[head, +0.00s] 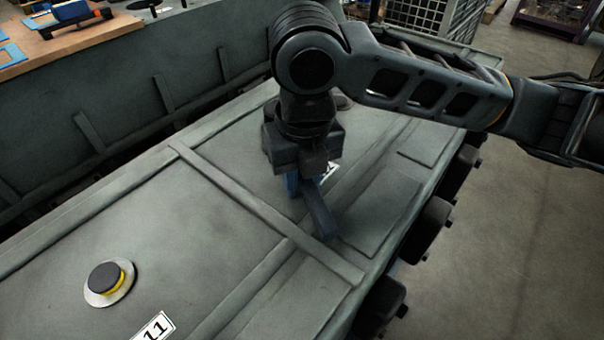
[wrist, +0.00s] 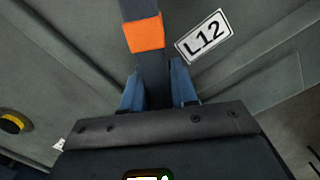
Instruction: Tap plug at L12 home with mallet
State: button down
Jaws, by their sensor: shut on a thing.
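My gripper (head: 305,188) is over the grey engine top (head: 220,215), with its blue fingers shut on a dark bar-like handle, which I take to be the mallet's (head: 319,212). In the wrist view the handle (wrist: 155,72) runs up between the fingers (wrist: 158,88) and carries an orange band. The mallet's head cannot be made out in either view. The L12 label (wrist: 203,36) lies just right of the handle in the wrist view; in the head view it is mostly hidden behind the gripper. I cannot make out the plug at L12.
Another plug, black with a yellow ring (head: 107,278), sits in a pale round seat beside a label ending in 11 (head: 154,327). Raised ribs (head: 262,212) cross the engine top. A wooden bench (head: 70,42) stands at upper left. Open floor lies to the right.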

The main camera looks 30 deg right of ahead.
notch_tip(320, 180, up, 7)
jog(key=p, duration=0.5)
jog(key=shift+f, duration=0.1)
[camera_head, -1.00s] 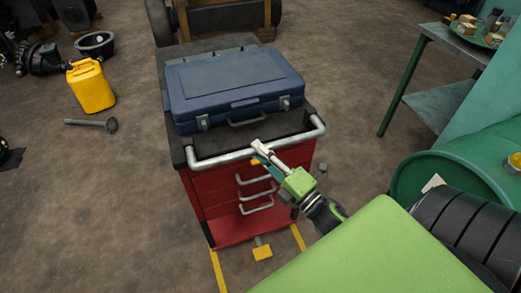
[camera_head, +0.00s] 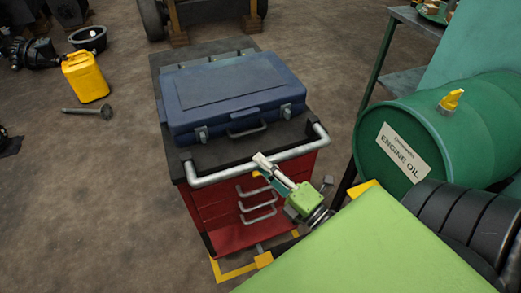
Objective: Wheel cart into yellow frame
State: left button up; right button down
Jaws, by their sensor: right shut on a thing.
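The red tool cart (camera_head: 205,208) stands upright in the middle, with a dark top and a silver handle bar (camera_head: 215,178) along its near side. My right gripper (camera_head: 262,163) is shut on the right part of this bar. The yellow frame (camera_head: 235,270) is painted on the floor; a corner and part of an edge show at the cart's near side. The cart hides most of the frame, so I cannot tell how fully the cart is inside it. My left gripper is not in view.
A blue case (camera_head: 235,92) lies on the cart. A yellow jerrycan (camera_head: 85,77) and a hammer-like tool (camera_head: 90,112) are on the left floor. Open floor lies left of the cart.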

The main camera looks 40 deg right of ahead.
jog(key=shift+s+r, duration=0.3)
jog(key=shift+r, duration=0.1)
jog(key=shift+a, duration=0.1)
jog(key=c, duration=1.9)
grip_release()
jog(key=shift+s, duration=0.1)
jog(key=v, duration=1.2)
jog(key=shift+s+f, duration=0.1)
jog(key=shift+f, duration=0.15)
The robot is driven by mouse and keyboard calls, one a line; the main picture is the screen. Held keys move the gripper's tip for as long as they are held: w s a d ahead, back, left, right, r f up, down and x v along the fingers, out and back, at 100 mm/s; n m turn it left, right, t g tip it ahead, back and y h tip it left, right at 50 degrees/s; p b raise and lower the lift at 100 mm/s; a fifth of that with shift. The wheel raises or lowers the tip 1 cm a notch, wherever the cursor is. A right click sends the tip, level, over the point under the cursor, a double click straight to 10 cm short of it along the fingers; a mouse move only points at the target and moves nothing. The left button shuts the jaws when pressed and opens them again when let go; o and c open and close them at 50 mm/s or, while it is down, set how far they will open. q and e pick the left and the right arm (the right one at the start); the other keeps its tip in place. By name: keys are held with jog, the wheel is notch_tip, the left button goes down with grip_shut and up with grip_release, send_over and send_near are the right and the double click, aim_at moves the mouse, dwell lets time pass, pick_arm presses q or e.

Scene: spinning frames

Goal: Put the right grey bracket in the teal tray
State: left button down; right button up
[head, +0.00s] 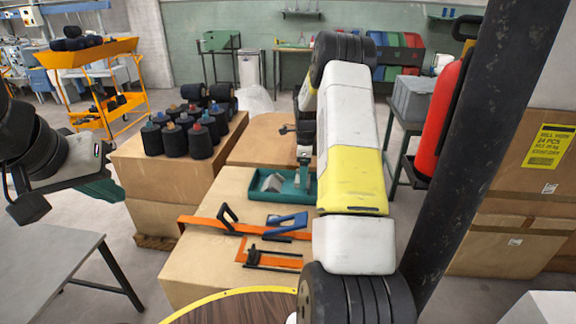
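The teal tray (262,193) lies on a cardboard box just left of my right arm. Light grey angled pieces, which look like a grey bracket (273,182), show inside it; I cannot tell if there are one or two. My right gripper (304,160) hangs over the right end of the tray, mostly hidden behind my right arm. Whether it holds something is hidden. My left gripper (68,178) is at the left edge, far from the tray; its fingers are not clear. A dark teal thing (105,188) shows just behind it.
Orange frames (235,227), a blue-handled tool (287,222) and black tools lie in front of the tray. Several dark yarn cones (175,138) stand on a box to the left. A red extinguisher (437,115) and a dark post (478,150) stand at the right.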

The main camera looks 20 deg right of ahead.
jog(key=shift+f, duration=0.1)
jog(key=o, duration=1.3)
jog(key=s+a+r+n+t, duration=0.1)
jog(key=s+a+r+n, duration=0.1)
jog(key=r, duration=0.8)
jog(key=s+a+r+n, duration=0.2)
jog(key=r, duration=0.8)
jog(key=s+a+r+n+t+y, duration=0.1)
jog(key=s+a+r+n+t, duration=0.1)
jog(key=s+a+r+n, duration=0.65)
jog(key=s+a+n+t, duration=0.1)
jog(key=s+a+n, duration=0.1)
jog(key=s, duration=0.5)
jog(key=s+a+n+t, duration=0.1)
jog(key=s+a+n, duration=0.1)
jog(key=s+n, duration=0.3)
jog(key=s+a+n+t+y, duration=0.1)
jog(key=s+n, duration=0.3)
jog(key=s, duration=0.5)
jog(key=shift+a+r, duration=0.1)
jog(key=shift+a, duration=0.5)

# # # # # # #

▶ **STATED EXERCISE**:
Without the pictures, output the full listing exactly as it stands.

▶ **EXERCISE RESPONSE**:
[head, +0.00s] 
[wrist, +0.00s] 
Instruction: Tap plug at L12 home with mallet
State: button down
Jaws, by their sensor: shut on a thing.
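My gripper (head: 305,188) is over the grey engine top (head: 220,215), with its blue fingers shut on a dark bar-like handle, which I take to be the mallet's (head: 319,212). In the wrist view the handle (wrist: 155,72) runs up between the fingers (wrist: 158,88) and carries an orange band. The mallet's head cannot be made out in either view. The L12 label (wrist: 203,36) lies just right of the handle in the wrist view; in the head view it is mostly hidden behind the gripper. I cannot make out the plug at L12.
Another plug, black with a yellow ring (head: 107,278), sits in a pale round seat beside a label ending in 11 (head: 154,327). Raised ribs (head: 262,212) cross the engine top. A wooden bench (head: 70,42) stands at upper left. Open floor lies to the right.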

The main camera looks 30 deg right of ahead.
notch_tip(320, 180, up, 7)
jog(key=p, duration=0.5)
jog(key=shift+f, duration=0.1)
[camera_head, -1.00s] 
[camera_head, +0.00s] 
Objective: Wheel cart into yellow frame
State: left button up; right button down
Jaws, by their sensor: right shut on a thing.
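The red tool cart (camera_head: 205,208) stands upright in the middle, with a dark top and a silver handle bar (camera_head: 215,178) along its near side. My right gripper (camera_head: 262,163) is shut on the right part of this bar. The yellow frame (camera_head: 235,270) is painted on the floor; a corner and part of an edge show at the cart's near side. The cart hides most of the frame, so I cannot tell how fully the cart is inside it. My left gripper is not in view.
A blue case (camera_head: 235,92) lies on the cart. A yellow jerrycan (camera_head: 85,77) and a hammer-like tool (camera_head: 90,112) are on the left floor. Open floor lies left of the cart.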

The main camera looks 40 deg right of ahead.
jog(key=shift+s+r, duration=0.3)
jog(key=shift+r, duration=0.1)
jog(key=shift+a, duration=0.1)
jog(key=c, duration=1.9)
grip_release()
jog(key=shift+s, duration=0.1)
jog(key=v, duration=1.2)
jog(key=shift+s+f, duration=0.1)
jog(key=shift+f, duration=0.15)
The robot is driven by mouse and keyboard calls, one a line; the main picture is the screen. Held keys move the gripper's tip for as long as they are held: w s a d ahead, back, left, right, r f up, down and x v along the fingers, out and back, at 100 mm/s; n m turn it left, right, t g tip it ahead, back and y h tip it left, right at 50 degrees/s; p b raise and lower the lift at 100 mm/s; a fifth of that with shift. The wheel raises or lowers the tip 1 cm a notch, wherever the cursor is. A right click sends the tip, level, over the point under the cursor, a double click straight to 10 cm short of it along the fingers; a mouse move only points at the target and moves nothing. The left button shuts the jaws when pressed and opens them again when let go; o and c open and close them at 50 mm/s or, while it is down, set how far they will open. q and e pick the left and the right arm (the right one at the start); the other keeps its tip in place. By name: keys are held with jog, the wheel is notch_tip, the left button goes down with grip_shut and up with grip_release, send_over and send_near are the right and the double click, aim_at moves the mouse, dwell lets time pass, pick_arm presses q or e.

Scene: spinning frames

Goal: Put the right grey bracket in the teal tray
State: left button down; right button up
[head, +0.00s] 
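The teal tray (262,193) lies on a cardboard box just left of my right arm. Light grey angled pieces, which look like a grey bracket (273,182), show inside it; I cannot tell if there are one or two. My right gripper (304,160) hangs over the right end of the tray, mostly hidden behind my right arm. Whether it holds something is hidden. My left gripper (68,178) is at the left edge, far from the tray; its fingers are not clear. A dark teal thing (105,188) shows just behind it.
Orange frames (235,227), a blue-handled tool (287,222) and black tools lie in front of the tray. Several dark yarn cones (175,138) stand on a box to the left. A red extinguisher (437,115) and a dark post (478,150) stand at the right.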

The main camera looks 20 deg right of ahead.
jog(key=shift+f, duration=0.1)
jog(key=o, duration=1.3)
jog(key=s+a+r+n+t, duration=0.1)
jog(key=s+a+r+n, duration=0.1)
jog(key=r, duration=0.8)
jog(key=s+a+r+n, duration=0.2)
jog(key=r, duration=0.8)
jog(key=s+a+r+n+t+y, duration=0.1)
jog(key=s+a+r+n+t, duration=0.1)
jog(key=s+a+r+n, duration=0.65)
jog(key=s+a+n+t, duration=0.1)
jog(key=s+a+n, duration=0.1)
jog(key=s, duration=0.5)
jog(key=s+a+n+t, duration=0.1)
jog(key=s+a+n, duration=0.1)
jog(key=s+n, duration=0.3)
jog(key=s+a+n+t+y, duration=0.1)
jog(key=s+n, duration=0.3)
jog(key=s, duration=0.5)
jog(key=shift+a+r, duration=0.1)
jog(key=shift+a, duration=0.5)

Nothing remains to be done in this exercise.